If your intake is burnt carbon, you have an intake valve that is not doing what it is supposed to be doing and thats where 'all the power go'. The pushing down may be offsetting the sucking up and in fact you may be firing 2 at once, not in waste spark mode but in the opposite. (I think that makes sense )
Good point George of cherry hill. So i measured the skirt clearance. 0.006 Kind of proves i should not be allowed near a car.
So now i have another question. After removing a fibre timing gear with not a lot of wear should i install a steel timing gear with pointy teeth that might be fairly worn? Not really the sort of job i would like to do in the future on the roadside. The steel one might rattle but not break right? No generator if that makes a difference.
if its he old style phenolic gear, hey are reliable. the new ones suck.
the steel one will turn the the cam.
Any indication from this picture whether the gear is the old kind of hobbed from wheatbix? Guess i could break it and find out but rather not..
Would removing it with a cold chisel possibly have stressed the teeth? Or is the answer to that "If the teeth are still on it then no"
Lucky i am not a lawyer that was supposed to say "or carved from wheatbix"
Aye Kep, now you've gone and loaded up the tricky bag. Wheatabix...that's the best darned description I've ever heard for the composite gears!
I think you might get a 50/50 concensus here as to that one. One the one hand, you are torn down far enough that if you could find a steel/iron one at a reasonable price, I'd say go for it myself. As you say, once the piggy bank get's ahead of the game you want to redo the whole engine from scratch anyway...so just call that a buy forward.

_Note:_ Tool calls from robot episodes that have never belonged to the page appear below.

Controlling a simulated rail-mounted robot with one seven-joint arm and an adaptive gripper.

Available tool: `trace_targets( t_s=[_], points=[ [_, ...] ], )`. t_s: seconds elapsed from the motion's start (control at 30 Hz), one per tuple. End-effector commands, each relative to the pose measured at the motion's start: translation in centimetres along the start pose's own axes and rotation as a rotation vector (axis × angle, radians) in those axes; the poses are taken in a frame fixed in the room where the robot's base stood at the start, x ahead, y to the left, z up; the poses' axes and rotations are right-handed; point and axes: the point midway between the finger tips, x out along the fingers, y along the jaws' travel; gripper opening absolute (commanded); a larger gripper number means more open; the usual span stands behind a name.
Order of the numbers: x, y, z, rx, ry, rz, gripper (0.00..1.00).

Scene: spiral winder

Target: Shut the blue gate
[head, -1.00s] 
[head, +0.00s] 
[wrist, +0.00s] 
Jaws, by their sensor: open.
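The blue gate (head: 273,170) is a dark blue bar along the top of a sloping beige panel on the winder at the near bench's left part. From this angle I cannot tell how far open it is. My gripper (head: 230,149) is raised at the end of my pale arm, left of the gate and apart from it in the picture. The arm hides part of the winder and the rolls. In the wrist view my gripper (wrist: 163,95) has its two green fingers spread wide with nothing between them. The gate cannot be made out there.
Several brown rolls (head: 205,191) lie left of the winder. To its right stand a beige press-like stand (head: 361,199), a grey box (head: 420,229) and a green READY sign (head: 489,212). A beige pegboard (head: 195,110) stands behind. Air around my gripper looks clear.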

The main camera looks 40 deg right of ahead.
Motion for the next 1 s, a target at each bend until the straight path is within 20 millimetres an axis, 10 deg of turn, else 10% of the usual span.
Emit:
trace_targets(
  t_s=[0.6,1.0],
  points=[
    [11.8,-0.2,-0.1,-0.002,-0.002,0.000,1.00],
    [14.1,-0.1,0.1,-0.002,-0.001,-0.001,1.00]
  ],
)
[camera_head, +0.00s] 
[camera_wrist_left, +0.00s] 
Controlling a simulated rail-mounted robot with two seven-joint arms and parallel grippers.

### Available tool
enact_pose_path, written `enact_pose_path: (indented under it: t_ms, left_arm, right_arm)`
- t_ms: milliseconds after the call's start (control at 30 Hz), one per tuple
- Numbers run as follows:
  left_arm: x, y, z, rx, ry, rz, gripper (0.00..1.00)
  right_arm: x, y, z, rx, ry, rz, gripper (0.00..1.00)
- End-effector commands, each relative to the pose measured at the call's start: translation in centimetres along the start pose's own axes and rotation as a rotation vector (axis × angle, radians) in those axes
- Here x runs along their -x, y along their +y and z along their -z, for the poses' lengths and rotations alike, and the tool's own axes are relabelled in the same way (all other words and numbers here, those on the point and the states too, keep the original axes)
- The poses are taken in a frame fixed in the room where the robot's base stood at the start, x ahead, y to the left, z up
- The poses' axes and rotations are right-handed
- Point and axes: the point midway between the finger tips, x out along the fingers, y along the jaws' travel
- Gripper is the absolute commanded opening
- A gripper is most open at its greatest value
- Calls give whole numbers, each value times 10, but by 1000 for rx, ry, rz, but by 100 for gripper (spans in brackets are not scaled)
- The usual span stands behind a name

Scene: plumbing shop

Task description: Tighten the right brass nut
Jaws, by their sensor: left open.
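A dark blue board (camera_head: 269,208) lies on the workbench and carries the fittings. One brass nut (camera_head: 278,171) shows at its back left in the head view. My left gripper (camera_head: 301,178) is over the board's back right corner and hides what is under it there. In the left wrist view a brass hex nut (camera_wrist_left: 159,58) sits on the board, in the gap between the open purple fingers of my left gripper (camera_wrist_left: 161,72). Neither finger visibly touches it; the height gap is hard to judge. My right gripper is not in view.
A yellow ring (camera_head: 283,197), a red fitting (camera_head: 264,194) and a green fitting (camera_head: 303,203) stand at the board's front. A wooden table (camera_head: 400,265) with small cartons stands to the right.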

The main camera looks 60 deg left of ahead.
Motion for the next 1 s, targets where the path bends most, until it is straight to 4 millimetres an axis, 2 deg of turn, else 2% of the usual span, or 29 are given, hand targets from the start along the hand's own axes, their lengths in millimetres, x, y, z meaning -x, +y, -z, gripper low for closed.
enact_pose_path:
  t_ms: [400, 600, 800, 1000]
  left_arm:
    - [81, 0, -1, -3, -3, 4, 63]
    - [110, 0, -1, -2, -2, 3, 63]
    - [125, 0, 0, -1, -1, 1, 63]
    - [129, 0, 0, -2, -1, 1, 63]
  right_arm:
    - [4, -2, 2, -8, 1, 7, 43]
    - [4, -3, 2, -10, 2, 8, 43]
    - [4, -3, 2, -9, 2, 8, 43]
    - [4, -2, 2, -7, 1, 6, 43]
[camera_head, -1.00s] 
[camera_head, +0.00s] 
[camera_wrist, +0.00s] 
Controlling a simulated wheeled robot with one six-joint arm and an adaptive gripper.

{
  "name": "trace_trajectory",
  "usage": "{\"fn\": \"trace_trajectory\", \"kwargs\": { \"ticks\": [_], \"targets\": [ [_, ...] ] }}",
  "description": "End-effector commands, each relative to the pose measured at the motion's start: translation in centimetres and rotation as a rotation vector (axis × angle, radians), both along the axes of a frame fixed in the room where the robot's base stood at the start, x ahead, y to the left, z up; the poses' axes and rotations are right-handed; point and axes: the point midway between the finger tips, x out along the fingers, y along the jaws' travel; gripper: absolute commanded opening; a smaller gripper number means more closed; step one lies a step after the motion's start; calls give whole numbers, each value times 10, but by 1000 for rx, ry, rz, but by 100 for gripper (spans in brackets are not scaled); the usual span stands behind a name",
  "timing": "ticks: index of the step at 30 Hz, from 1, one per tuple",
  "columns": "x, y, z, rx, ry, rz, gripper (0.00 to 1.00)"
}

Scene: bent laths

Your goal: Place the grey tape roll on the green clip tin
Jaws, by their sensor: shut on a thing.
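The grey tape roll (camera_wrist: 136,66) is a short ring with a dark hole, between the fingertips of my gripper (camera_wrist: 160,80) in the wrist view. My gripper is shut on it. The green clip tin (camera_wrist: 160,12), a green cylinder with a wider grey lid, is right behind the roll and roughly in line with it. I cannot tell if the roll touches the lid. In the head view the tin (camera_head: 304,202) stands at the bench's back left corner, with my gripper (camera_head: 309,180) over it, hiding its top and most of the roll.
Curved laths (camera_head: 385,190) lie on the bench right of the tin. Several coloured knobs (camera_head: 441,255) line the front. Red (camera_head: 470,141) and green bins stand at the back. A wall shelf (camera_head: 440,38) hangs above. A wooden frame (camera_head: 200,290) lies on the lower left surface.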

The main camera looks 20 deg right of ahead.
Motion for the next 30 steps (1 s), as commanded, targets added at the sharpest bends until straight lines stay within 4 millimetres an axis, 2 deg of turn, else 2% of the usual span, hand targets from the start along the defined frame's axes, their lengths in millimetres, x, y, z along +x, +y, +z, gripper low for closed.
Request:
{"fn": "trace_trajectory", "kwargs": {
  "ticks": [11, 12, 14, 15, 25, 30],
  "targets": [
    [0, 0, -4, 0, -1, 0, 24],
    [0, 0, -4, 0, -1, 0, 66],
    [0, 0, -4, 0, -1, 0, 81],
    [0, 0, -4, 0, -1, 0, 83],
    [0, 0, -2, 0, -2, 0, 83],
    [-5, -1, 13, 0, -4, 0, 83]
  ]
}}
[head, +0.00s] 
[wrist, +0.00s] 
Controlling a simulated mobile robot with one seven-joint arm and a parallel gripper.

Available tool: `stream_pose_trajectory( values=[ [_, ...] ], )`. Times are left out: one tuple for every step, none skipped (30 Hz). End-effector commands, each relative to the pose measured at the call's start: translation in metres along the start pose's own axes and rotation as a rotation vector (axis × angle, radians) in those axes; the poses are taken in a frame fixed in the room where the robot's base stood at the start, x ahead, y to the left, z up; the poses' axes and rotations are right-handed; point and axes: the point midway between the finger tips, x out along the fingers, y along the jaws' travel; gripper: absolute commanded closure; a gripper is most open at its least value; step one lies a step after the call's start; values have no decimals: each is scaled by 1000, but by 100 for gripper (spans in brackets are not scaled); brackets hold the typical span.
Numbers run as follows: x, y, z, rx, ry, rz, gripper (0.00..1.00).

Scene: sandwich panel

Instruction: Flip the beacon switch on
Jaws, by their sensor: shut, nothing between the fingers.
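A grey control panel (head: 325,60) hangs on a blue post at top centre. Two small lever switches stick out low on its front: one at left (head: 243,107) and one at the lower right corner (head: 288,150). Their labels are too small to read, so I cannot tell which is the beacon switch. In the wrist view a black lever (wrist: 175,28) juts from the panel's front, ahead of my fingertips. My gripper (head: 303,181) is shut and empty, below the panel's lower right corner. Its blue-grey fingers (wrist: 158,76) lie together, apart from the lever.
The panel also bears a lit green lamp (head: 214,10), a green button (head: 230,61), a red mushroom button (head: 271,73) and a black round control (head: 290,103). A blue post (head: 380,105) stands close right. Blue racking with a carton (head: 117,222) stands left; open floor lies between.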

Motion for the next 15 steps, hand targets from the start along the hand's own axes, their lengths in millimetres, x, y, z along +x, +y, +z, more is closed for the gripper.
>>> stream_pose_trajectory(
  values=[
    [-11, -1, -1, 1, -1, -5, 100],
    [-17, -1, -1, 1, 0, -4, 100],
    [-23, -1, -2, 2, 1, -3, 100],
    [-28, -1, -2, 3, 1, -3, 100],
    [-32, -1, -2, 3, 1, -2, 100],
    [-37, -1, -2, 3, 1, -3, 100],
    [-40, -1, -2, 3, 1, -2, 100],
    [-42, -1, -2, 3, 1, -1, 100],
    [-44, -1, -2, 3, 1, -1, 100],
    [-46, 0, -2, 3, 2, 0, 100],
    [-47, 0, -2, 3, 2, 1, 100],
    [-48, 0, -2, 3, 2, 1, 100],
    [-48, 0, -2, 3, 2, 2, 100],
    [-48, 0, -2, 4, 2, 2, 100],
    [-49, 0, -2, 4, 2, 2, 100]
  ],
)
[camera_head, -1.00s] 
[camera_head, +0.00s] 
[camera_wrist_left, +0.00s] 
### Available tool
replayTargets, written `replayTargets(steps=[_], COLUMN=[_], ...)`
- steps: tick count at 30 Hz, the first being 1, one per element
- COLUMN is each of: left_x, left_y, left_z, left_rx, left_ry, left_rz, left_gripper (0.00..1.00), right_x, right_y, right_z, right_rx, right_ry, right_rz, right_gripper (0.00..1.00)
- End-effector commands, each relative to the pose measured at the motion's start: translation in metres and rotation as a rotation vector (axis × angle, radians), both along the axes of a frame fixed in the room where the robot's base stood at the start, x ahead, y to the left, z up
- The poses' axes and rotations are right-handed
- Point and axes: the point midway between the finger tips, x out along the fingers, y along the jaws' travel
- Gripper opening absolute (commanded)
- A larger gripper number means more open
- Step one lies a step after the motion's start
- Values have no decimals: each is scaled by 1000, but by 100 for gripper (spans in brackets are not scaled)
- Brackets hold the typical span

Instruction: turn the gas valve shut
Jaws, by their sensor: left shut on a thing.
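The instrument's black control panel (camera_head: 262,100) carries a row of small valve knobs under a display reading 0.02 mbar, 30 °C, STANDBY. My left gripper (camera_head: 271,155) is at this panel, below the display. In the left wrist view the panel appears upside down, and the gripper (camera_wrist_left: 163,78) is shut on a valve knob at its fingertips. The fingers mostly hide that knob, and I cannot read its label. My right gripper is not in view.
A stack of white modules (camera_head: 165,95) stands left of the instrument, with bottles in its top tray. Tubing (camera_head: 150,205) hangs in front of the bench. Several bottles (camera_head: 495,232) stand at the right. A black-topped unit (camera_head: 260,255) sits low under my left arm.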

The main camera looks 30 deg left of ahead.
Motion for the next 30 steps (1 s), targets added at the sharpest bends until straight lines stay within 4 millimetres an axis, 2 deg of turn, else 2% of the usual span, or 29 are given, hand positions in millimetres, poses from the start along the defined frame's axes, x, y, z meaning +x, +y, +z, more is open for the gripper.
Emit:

On the other hand if looking at the tooth wear surface under a glass you see what looks like polished glove leather as to surface finish and it feels smooth as glass, and you can get the backlash set right on reassembly to not change the real surface form in use...you just might be able to get away with it. My belief or rather opinion is that when these do fail they start as a gall and not a flexure crack from millions of pressure cracks in their root, but thats only a guess as when they go, boy do they shred and apparently shred quickly.
So hows your luck been running?
To each his own but if it was mine, I'd just go and find a metal gear. There are some decent reports as to the plastic replacements and as to aluminium replacements, but myself am just a little old school on them as they add a new variable and that is having the proper backlash to begin with. My own view is that the plastic or aluminum needs a little more initial clearance than a metal one when cold but I have yet to be able to prove that.
Just one guys view.
Once before, I wrote extensively on why I do not like fiber timing gears. Suffice to say, a steel gear would have to be pretty bad for me to choose a fiber gear over it.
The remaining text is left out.